*Exercise*:
Transcribe every line, keeping it exact.

*Dataset content*:
★ ★ ★ ★ ★ ★ ★
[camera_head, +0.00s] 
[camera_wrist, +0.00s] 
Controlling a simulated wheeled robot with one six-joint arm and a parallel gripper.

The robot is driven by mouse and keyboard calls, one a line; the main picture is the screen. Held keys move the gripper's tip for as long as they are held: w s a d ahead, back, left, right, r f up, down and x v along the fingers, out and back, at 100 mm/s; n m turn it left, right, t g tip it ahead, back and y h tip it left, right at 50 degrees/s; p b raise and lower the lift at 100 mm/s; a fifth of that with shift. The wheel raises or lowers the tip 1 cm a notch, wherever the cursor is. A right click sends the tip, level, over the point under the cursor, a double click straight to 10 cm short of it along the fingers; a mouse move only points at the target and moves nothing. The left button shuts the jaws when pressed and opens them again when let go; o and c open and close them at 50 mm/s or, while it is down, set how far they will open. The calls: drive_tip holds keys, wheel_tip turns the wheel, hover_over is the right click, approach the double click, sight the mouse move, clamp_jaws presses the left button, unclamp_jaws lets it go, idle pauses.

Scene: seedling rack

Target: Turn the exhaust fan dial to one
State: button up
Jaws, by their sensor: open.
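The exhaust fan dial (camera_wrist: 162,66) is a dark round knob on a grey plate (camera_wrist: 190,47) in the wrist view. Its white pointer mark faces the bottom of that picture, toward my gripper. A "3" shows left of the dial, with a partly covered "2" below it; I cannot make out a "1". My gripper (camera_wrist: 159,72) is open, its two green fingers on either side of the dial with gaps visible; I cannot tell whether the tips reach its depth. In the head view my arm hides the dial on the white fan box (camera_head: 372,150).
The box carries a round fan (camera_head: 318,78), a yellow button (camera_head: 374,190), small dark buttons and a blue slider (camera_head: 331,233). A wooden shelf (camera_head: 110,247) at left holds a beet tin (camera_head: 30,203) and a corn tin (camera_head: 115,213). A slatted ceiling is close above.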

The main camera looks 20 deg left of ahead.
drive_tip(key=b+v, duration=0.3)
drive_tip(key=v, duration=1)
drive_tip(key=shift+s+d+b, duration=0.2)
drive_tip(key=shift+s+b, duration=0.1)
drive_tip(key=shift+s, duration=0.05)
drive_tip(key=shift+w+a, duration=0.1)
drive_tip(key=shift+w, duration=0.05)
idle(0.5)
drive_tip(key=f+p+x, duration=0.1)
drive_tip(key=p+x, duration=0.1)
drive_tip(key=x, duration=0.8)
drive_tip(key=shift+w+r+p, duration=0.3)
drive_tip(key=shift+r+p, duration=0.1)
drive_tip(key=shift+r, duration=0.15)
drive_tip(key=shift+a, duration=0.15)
★ ★ ★ ★ ★ ★ ★
*The result*:
[camera_head, +0.00s] 
[camera_wrist, +0.00s] 
Controlling a simulated wheeled robot with one six-joint arm and a parallel gripper.

The robot is driven by mouse and keyboard calls, one a line; the main picture is the screen. Held keys move the gripper's tip for as long as they are held: w s a d ahead, back, left, right, r f up, down and x v along the fingers, out and back, at 100 mm/s; n m turn it left, right, t g tip it ahead, back and y h tip it left, right at 50 degrees/s; p b raise and lower the lift at 100 mm/s; a fifth of that with shift. The wheel raises or lowers the tip 1 cm a notch, wherever the cursor is. A right click sends the tip, level, over the point under the cursor, a double click straight to 10 cm short of it along the fingers; a mouse move only points at the target and moves nothing. The left button shuts the jaws when pressed and opens them again when let go; o and c open and close them at 50 mm/s or, while it is down, set how far they will open. The calls: drive_tip holds keys, wheel_tip turns the wheel, hover_over is the right click, approach the double click, sight the mouse move, clamp_jaws presses the left button, unclamp_jaws lets it go, idle pauses.

Scene: seedling rack

Target: Turn the exhaust fan dial to one
State: button up
Jaws, by their sensor: open.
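The exhaust fan dial (camera_wrist: 162,66) is a dark round knob on a grey plate (camera_wrist: 190,47) in the wrist view. Its white pointer mark faces the bottom of that picture, toward my gripper. A "3" shows left of the dial, with a partly covered "2" below it; I cannot make out a "1". My gripper (camera_wrist: 159,72) is open, its two green fingers on either side of the dial with gaps visible; I cannot tell whether the tips reach its depth. In the head view my arm hides the dial on the white fan box (camera_head: 372,150).
The box carries a round fan (camera_head: 318,78), a yellow button (camera_head: 374,190), small dark buttons and a blue slider (camera_head: 331,233). A wooden shelf (camera_head: 110,247) at left holds a beet tin (camera_head: 30,203) and a corn tin (camera_head: 115,213). A slatted ceiling is close above.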

The main camera looks 20 deg left of ahead.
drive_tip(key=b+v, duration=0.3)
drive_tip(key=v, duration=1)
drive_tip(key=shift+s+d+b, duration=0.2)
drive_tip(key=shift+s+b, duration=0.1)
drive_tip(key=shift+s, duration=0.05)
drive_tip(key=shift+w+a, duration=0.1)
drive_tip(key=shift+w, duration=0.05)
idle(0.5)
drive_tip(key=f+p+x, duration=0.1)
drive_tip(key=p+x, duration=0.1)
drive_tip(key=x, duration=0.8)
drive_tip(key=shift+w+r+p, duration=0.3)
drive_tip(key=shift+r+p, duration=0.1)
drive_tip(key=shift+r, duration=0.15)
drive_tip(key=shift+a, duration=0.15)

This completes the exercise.